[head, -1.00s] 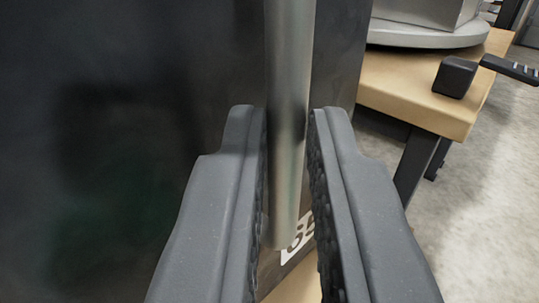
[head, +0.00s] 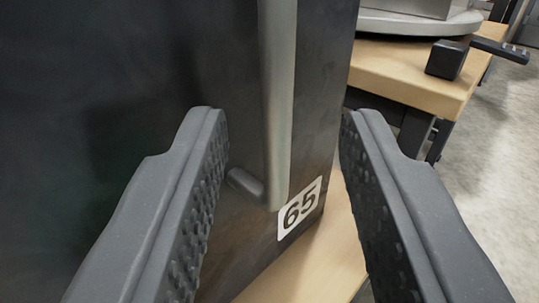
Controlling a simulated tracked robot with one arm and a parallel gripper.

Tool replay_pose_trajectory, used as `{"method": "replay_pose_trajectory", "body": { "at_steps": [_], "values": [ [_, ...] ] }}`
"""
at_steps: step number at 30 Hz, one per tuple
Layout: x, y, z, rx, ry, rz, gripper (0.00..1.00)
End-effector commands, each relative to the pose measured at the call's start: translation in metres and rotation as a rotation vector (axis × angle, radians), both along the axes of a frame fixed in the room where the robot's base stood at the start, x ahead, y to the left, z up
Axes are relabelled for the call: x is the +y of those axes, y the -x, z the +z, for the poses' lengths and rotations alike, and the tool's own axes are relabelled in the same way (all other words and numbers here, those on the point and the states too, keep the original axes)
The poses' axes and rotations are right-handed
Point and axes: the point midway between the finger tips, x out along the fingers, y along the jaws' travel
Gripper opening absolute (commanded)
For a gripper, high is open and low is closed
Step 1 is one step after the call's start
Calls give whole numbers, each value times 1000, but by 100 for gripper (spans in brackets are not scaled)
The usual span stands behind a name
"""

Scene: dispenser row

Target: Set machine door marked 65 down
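The dark machine door (head: 130,90) fills the left and middle of the head view. A white label reading 65 (head: 300,207) is at its lower right corner. A grey vertical bar handle (head: 278,100) runs down near the door's right edge, and its lower end bends in to the door. My gripper (head: 275,120) is open, with one dark ridged finger on each side of the handle. There is a visible gap between each finger and the handle in the picture. The upper end of the handle is out of the frame.
A wooden table top (head: 405,75) stands at the upper right, with a grey round base (head: 420,22) and a black block with a lever (head: 447,58) on it. A wooden surface (head: 305,265) shows below the door. Grey floor (head: 500,150) is clear at right.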

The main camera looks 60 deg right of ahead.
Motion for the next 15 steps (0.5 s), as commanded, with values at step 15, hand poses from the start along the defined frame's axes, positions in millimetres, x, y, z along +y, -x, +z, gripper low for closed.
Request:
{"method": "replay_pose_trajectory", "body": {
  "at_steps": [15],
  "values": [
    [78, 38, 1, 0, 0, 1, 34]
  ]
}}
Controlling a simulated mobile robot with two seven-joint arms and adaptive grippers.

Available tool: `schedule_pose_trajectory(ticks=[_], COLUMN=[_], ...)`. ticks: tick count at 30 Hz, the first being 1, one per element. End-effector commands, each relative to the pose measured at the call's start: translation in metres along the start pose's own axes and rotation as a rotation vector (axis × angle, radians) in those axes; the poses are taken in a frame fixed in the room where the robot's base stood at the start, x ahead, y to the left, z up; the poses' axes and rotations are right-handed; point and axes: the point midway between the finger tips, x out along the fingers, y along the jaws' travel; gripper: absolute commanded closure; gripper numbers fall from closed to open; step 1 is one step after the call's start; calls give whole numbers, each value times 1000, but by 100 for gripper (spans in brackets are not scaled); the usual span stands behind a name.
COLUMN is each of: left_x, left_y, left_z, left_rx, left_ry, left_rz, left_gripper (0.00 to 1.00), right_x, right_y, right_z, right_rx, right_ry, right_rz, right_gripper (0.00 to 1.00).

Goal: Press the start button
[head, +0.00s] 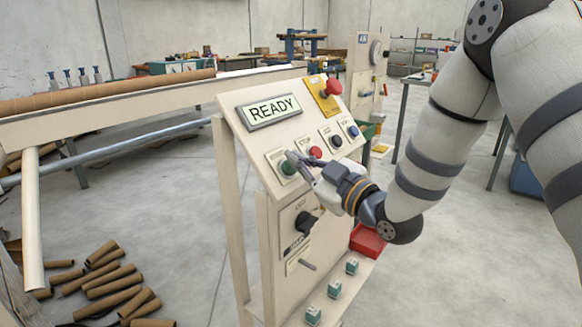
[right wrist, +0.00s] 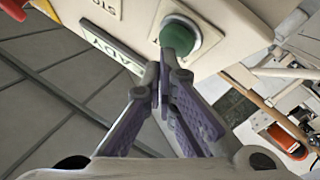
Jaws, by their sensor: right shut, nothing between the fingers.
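The green start button (head: 288,168) is on the sloped cream control panel (head: 258,140), below the display (head: 270,111) that reads READY. My right gripper (head: 293,158) is shut and empty, with its fingertips right at the green button and partly in front of it. In the right wrist view the fingertips (right wrist: 167,68) overlap the near edge of the green button (right wrist: 181,32), which sits in a pale ring. I cannot tell whether they touch it. My left gripper is not in view.
A red button (head: 315,152), a black button (head: 336,141) and a blue button (head: 353,131) sit to the right on the panel. A red emergency knob (head: 333,87) on a yellow plate stands above them. A black rotary knob (head: 305,222) is below. Cardboard tubes (head: 110,283) lie on the floor.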

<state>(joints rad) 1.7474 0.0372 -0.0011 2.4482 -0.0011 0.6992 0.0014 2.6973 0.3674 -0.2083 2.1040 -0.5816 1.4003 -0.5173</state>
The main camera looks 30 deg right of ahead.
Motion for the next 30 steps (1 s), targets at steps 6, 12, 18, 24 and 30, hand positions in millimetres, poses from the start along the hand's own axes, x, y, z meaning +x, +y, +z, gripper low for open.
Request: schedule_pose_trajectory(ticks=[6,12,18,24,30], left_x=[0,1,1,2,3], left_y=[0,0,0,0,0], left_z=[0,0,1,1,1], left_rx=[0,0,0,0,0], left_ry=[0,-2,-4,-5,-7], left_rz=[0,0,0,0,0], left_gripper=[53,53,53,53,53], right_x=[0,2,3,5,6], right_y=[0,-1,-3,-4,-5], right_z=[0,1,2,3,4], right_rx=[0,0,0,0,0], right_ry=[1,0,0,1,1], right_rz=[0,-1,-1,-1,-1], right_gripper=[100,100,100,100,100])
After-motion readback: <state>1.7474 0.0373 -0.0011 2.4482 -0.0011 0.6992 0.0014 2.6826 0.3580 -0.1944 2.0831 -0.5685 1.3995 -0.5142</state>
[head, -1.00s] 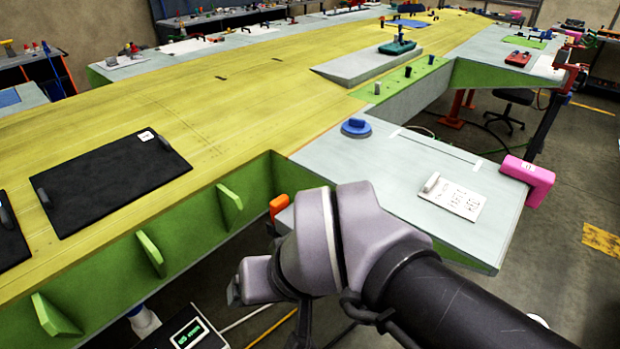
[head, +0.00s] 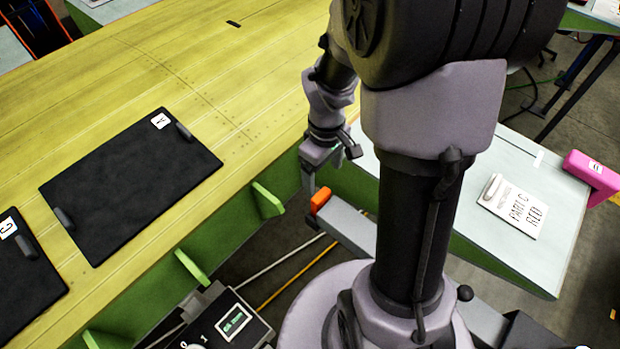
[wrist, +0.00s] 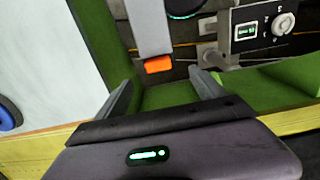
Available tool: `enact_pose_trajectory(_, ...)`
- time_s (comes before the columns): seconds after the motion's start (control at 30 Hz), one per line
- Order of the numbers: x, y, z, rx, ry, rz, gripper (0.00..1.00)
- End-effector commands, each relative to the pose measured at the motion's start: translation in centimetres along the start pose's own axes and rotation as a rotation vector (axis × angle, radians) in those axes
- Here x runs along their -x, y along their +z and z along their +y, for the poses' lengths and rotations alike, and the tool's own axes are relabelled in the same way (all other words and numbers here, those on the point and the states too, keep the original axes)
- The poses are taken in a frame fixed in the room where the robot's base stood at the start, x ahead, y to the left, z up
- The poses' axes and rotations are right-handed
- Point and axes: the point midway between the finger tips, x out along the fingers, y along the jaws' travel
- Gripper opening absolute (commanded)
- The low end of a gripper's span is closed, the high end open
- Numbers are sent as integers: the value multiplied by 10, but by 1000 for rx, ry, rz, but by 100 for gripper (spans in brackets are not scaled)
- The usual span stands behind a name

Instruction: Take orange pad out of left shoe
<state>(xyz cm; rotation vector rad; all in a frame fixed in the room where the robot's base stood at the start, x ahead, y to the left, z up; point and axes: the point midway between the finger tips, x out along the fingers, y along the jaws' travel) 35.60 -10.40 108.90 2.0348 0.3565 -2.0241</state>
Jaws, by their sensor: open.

(TO BE DONE): In your copy, leave out the pictures and reproduce the material above exactly.

(WRITTEN SOLUTION):
[head, -1.00s] 
[head, +0.00s] 
Controlling a simulated tracked robot with one arm and a parallel gripper.

Tool replay_pose_trajectory, used as `{"method": "replay_pose_trajectory", "body": { "at_steps": [_], "values": [ [_, ...] ] }}`
"""
at_steps: step number at 30 Hz, one per tuple
Layout: x, y, z, rx, ry, rz, gripper (0.00..1.00)
End-effector commands, each relative to the pose measured at the call's start: translation in metres and rotation as a rotation vector (axis × angle, radians), both along the axes of a frame fixed in the room where the robot's base stood at the start, x ahead, y to the left, z up
Axes are relabelled for the call: x is the +y of those axes, y the -x, z the +z, for the poses' lengths and rotations alike, and the tool's own axes are relabelled in the same way (all other words and numbers here, those on the point and the states too, keep the original axes)
The poses' axes and rotations are right-handed
Point and axes: the point midway between the finger tips, x out along the fingers, y along the jaws' travel
Gripper opening absolute (commanded)
For a gripper, high is open and low is closed
Step 1 is one step after the call's start
Calls give whole numbers, each value times 1000, but by 100 for gripper (spans in brackets are not scaled)
The usual span stands behind a name
"""

Scene: dispenser row

Target: Set machine door marked 65 down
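The dark machine door (head: 130,90) fills the left and middle of the head view. A white label reading 65 (head: 300,207) is at its lower right corner. A grey vertical bar handle (head: 278,100) runs down near the door's right edge, and its lower end bends in to the door. My gripper (head: 275,120) is open, with one dark ridged finger on each side of the handle. There is a visible gap between each finger and the handle in the picture. The upper end of the handle is out of the frame.
A wooden table top (head: 405,75) stands at the upper right, with a grey round base (head: 420,22) and a black block with a lever (head: 447,58) on it. A wooden surface (head: 305,265) shows below the door. Grey floor (head: 500,150) is clear at right.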

The main camera looks 60 deg right of ahead.
Motion for the next 15 steps (0.5 s), as commanded, with values at step 15, hand poses from the start along the defined frame's axes, positions in millimetres, x, y, z along +y, -x, +z, gripper low for closed.
Request:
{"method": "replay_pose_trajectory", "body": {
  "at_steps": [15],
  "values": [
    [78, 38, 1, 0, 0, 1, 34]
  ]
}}
Controlling a simulated mobile robot with two seven-joint arms and adaptive grippers.

Available tool: `schedule_pose_trajectory(ticks=[_], COLUMN=[_], ...)`. ticks: tick count at 30 Hz, the first being 1, one per element. End-effector commands, each relative to the pose measured at the call's start: translation in metres along the start pose's own axes and rotation as a rotation vector (axis × angle, radians) in those axes; the poses are taken in a frame fixed in the room where the robot's base stood at the start, x ahead, y to the left, z up; the poses' axes and rotations are right-handed; point and axes: the point midway between the finger tips, x out along the fingers, y along the jaws' travel; gripper: absolute commanded closure; gripper numbers fall from closed to open; step 1 is one step after the call's start; calls give whole numbers, each value times 1000, but by 100 for gripper (spans in brackets are not scaled); the usual span stands behind a name.
COLUMN is each of: left_x, left_y, left_z, left_rx, left_ry, left_rz, left_gripper (0.00 to 1.00), right_x, right_y, right_z, right_rx, right_ry, right_rz, right_gripper (0.00 to 1.00).

Goal: Press the start button
[head, +0.00s] 
[right wrist, +0.00s] 
Jaws, by their sensor: right shut, nothing between the fingers.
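The green start button (head: 288,168) is on the sloped cream control panel (head: 258,140), below the display (head: 270,111) that reads READY. My right gripper (head: 293,158) is shut and empty, with its fingertips right at the green button and partly in front of it. In the right wrist view the fingertips (right wrist: 167,68) overlap the near edge of the green button (right wrist: 181,32), which sits in a pale ring. I cannot tell whether they touch it. My left gripper is not in view.
A red button (head: 315,152), a black button (head: 336,141) and a blue button (head: 353,131) sit to the right on the panel. A red emergency knob (head: 333,87) on a yellow plate stands above them. A black rotary knob (head: 305,222) is below. Cardboard tubes (head: 110,283) lie on the floor.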

<state>(joints rad) 1.7474 0.0372 -0.0011 2.4482 -0.0011 0.6992 0.0014 2.6973 0.3674 -0.2083 2.1040 -0.5816 1.4003 -0.5173</state>
The main camera looks 30 deg right of ahead.
Motion for the next 30 steps (1 s), targets at steps 6, 12, 18, 24 and 30, hand positions in millimetres, poses from the start along the hand's own axes, x, y, z meaning +x, +y, +z, gripper low for open.
Request: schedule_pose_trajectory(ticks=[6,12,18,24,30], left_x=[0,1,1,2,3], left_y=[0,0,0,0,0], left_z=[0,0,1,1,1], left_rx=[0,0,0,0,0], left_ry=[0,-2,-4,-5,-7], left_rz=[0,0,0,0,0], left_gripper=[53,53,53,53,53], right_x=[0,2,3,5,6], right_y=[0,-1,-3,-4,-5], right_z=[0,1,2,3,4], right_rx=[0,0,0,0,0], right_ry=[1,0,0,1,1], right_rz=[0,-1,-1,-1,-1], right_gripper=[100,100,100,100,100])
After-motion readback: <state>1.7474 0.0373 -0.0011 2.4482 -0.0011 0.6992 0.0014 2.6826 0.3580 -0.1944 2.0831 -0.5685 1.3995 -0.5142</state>
[head, -1.00s] 
[head, +0.00s] 
[wrist, +0.00s] 
Available tool: `enact_pose_trajectory(_, ...)`
- time_s (comes before the columns): seconds after the motion's start (control at 30 Hz), one per line
- Order of the numbers: x, y, z, rx, ry, rz, gripper (0.00..1.00)
- End-effector commands, each relative to the pose measured at the motion's start: translation in centimetres along the start pose's own axes and rotation as a rotation vector (axis × angle, radians) in those axes
- Here x runs along their -x, y along their +z and z along their +y, for the poses' lengths and rotations alike, and the tool's own axes are relabelled in the same way (all other words and numbers here, those on the point and the states too, keep the original axes)
- The poses are taken in a frame fixed in the room where the robot's base stood at the start, x ahead, y to the left, z up
- The poses' axes and rotations are right-handed
- Point and axes: the point midway between the finger tips, x out along the fingers, y along the jaws' travel
- Gripper opening absolute (commanded)
- The low end of a gripper's span is closed, the high end open
- Numbers are sent as integers: the value multiplied by 10, but by 1000 for rx, ry, rz, but by 100 for gripper (spans in brackets are not scaled)
- The usual span stands behind a name

Instruction: Take orange pad out of left shoe
<state>(xyz cm; rotation vector rad; all in a frame fixed in the room where the robot's base stood at the start, x ahead, y to the left, z up; point and axes: the point midway between the finger tips, x out along the fingers, y along the jaws' travel) 35.60 -10.40 108.90 2.0348 0.3565 -2.0241</state>
Jaws, by their sensor: open.

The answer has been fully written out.